** WHAT YOU SHOULD DO **
Scan the lines below for the word "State". Copy each line you find it in.

..........

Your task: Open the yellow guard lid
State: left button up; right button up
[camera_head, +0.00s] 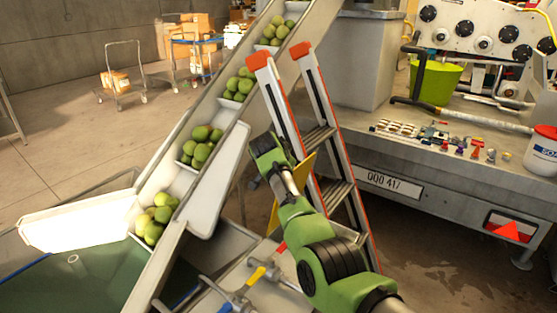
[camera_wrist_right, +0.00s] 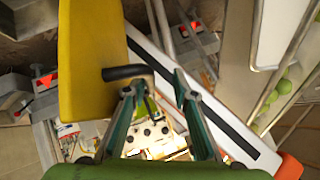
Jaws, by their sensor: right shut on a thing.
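The yellow guard lid (camera_wrist_right: 88,62) fills the upper left of the right wrist view, standing up with a black bent handle (camera_wrist_right: 127,72) at its edge. In the head view a yellow strip of it shows (camera_head: 306,172) behind my right arm. My right gripper (camera_wrist_right: 155,84) is shut on the black handle, with its two fingers at either side of the handle's end. Below the fingers a pale panel with dark holes (camera_wrist_right: 150,137) shows. In the head view my right arm hides the gripper and most of the lid. My left gripper is not in view.
A ladder with red-orange rails (camera_head: 322,95) stands beside my arm. A conveyor with green fruit (camera_head: 198,147) slopes up at the left. A trailer bed with a lime bucket (camera_head: 436,82) and a white tub (camera_head: 543,152) is at the right. Open floor lies at the far left.

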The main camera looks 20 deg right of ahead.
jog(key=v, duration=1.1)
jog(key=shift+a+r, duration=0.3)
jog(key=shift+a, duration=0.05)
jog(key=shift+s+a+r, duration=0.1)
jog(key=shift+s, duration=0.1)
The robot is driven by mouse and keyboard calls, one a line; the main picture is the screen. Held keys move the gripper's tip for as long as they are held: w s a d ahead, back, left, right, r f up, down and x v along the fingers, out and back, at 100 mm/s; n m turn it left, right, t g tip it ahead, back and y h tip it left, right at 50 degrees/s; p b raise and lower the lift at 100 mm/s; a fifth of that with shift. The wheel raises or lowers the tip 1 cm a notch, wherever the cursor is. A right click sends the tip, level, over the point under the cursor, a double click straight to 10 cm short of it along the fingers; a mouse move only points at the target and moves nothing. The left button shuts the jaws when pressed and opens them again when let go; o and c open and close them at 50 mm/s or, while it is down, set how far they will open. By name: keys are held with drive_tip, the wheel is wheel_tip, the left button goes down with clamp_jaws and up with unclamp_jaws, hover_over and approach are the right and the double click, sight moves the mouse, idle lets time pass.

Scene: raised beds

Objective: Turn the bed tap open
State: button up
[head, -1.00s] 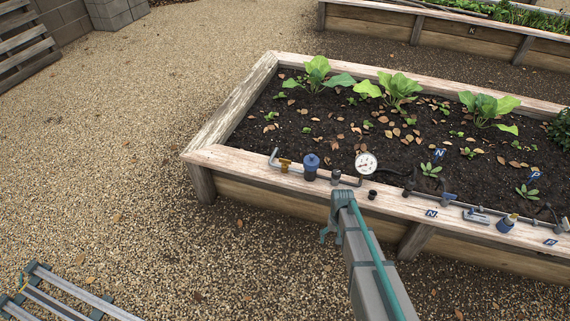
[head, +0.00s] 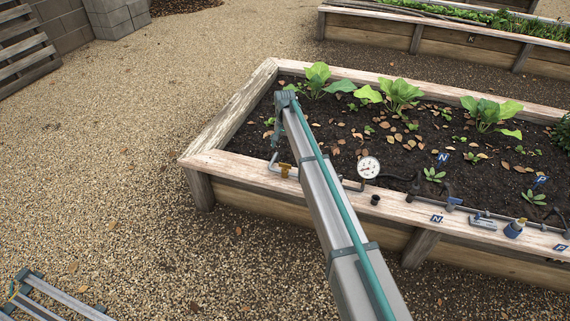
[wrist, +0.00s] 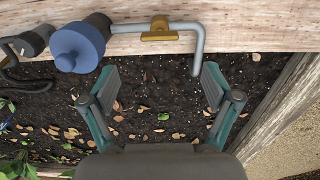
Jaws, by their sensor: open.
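My gripper (head: 277,140) is above the bed near the pipe's left end. In the wrist view my gripper (wrist: 162,85) is open and empty, with both fingers apart over soil. The handle lies beyond the fingertips and looks untouched.
A blue round-capped fitting (wrist: 80,46) stands left of the handle in the wrist view; my arm hides it in the head view. A pressure gauge (head: 368,167) and black hose (head: 398,178) are further right. The bed's wooden rim (head: 232,163) and leafy plants (head: 396,92) surround the soil.

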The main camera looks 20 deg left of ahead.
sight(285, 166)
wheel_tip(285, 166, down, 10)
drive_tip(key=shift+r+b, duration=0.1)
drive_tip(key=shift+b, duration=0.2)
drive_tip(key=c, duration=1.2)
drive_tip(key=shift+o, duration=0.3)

..........

** RESPONSE TO THE EXERCISE **
State: left button up; right button up
State: button up

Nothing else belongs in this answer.